An Appreciation – The Good, The Bad and The Ugly
No other genre evokes a sense of place better than the western. You have vast rolling hills, expansive barren deserts, horses, hats and pistols, and sleepy towns where sheriffs and robbers shoot it out to the death. It’s a world long since passed, where those with gold and guns dictated the law. What I find so fascinating about westerns is that they are a representation of a place that once was—with people who perhaps lived lives that were similar to the ones we read about in folk stories, or watch in the movies. Survival and the hope of prosperity drove people toward these places, and motivated those who wanted to steal their way to a better life. There are a handful of great movies set in the Wild West, but very few have reached the plateau of Sergio Leone’s epic, The Good, the Bad and the Ugly (1966).
It is arguably the quintessential “spaghetti western,” shaping the look and sound of the subgenre, and influencing countless films and filmmakers that came after it. Most recently, Quentin Tarantino would create his Kill Bill franchise (particularly Vol. 2) based off of what Leone and his contemporaries helped establish. There is a difference between the kind of western you have here and the ones that would come out of the Hollywood system. While John Ford may have captured his films with a kind of grand beauty, where the landscapes provide an inviting backdrop for his characters to live in, Leone’s westerns were far more rugged and dangerous. This is not a place one would try to escape to in search of peace—the mountainous regions and long stretches of desert are danger zones. They are unrelenting and harsh, easily devouring the weak with heat exhaustion or starvation. The people who live here show the signs of wear and tear: their skins scorched by the sun, their clothes tattered and unclean, and their faces sweaty with grime and dirt. It’s a place you want to avoid.
Not only is the environment a dangerous place, so are the people who inhabit it. While the film is titled The Good, the Bad and the Ugly, none of the main characters are really that “good.” Each has an agenda of their own, having to work with the others not because they like one another but because they have no other choice, and if they had a chance would kill each other in the blink of an eye. Deals are constantly made and then broken; each character has a plan up his sleeve but gets double crossed in some sort of fashion; death is always a heartbeat away. It also doesn’t help that the story is set in the middle of the American Civil War. Not only do our characters have to avoid killing one another, they also have to avoid stepping right into the middle of a fierce battle between the Northern and Southern soldiers. This makes the movie far grander in scope than what we would first believe. Sure, one of the main story threads involves our characters’ search for hidden gold, but there’s also another level involving Leone’s thoughts about the horror of warfare.

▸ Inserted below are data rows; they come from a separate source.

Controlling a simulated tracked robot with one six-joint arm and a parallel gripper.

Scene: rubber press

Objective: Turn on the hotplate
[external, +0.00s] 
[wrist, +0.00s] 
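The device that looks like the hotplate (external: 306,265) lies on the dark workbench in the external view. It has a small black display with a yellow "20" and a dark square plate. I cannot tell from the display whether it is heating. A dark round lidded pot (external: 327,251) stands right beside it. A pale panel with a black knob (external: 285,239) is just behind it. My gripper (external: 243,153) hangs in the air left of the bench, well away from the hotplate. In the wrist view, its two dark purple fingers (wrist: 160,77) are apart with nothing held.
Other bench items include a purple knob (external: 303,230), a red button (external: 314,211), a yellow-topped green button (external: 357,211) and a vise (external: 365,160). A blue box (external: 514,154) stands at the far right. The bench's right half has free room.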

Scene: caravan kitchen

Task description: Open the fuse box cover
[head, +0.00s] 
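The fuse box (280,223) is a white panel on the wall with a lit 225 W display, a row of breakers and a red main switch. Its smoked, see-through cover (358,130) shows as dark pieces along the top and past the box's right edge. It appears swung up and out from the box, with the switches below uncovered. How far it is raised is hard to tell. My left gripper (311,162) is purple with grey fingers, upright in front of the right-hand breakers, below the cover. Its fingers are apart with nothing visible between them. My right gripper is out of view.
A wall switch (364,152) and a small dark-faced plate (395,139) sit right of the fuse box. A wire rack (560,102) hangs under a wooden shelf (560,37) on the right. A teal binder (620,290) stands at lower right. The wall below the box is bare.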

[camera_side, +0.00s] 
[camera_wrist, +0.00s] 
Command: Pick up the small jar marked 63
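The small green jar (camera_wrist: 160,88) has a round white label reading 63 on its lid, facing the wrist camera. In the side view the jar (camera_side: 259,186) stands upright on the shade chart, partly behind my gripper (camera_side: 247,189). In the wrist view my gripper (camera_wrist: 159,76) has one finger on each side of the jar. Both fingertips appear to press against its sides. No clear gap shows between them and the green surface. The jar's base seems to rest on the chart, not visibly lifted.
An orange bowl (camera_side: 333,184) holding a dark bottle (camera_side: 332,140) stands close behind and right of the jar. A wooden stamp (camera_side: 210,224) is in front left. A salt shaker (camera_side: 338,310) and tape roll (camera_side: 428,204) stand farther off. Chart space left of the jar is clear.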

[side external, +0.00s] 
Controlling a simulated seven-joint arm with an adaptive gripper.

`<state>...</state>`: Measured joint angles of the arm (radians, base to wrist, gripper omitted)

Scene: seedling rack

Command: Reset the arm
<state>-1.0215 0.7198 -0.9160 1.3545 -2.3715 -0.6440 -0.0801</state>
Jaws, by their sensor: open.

The “Good” character of the film is played by Clint Eastwood. While his character is nicknamed “Blondie” in this film, he actually is The Man With No Name, the character who is the lead in Leone’s Dollars/Man With No Name Trilogy, with this being the epic final entry (the first two being 1964’s A Fistful of Dollars and 1965’s For a Few Dollars More). The man in the hat and poncho has become one of Eastwood’s iconic characters, rivaled only by his turns in the Dirty Harry films. Blondie (in this film) is a man of very few words. Very rarely does he ever say more than a few sentences at a time or noticeably move in desperate actions. In all honesty, there are few times where Blondie even needs to run. But through his performance, Eastwood gives Blondie an attitude that says that he doesn’t need to talk a lot or move around. With a cigar in his mouth and a gun tucked neatly in his holster, Blondie is a person who moves and talks at his own pace, because he’s well aware that he’s good enough to take down any man that would threaten him. He makes a living capturing criminals, turning them in for the money, and then shooting them off of the hangman’s noose just before their necks are broken. So to say that he’s a good shot is an understatement. Blondie’s background isn’t delved into, and it doesn’t have to be. Everything we need to know is on the surface; we understand his motivations simply by Eastwood stoic, star-making performance.
The “Ugly” of the film is Blondie’s off-again/on-again accomplice/enemy Tuco, played with irreverent energy by Eli Wallach. While Eastwood is in the center of every poster made for this film, it can be argued that Tuco is the true main character of the movie. We follow his story the most, and we learn more about his background and his strained history. Wallach plays him as funny and brutish at the same time, to amazing effect. In one of the best scenes in the film, Tuco encounters his brother, Father Pablo Ramirez (Luigi Pistilli), and their conversation about how Tuco abandoned their family is surprisingly touching. While Blondie is a quiet man of action, Tuco is a non-stop freight train of banter, constantly trying to talk his way into and out of situations. Tuco and Blondie’s relationship in the film is a unique one. They first start out as business partners, and then one turns on the other, and vice versa. At one point, Blondie leaves Tuco out in the desert to starve to death, and then at another Tuco watches Blondie almost die of dehydration from the comfort of his horse with water canteen in hand. Only when the two learn of a hidden stash of gold in a cemetery do they become accomplices once again, with Tuco knowing the name of the cemetery and Blondie knowing the name of the grave it’s buried under.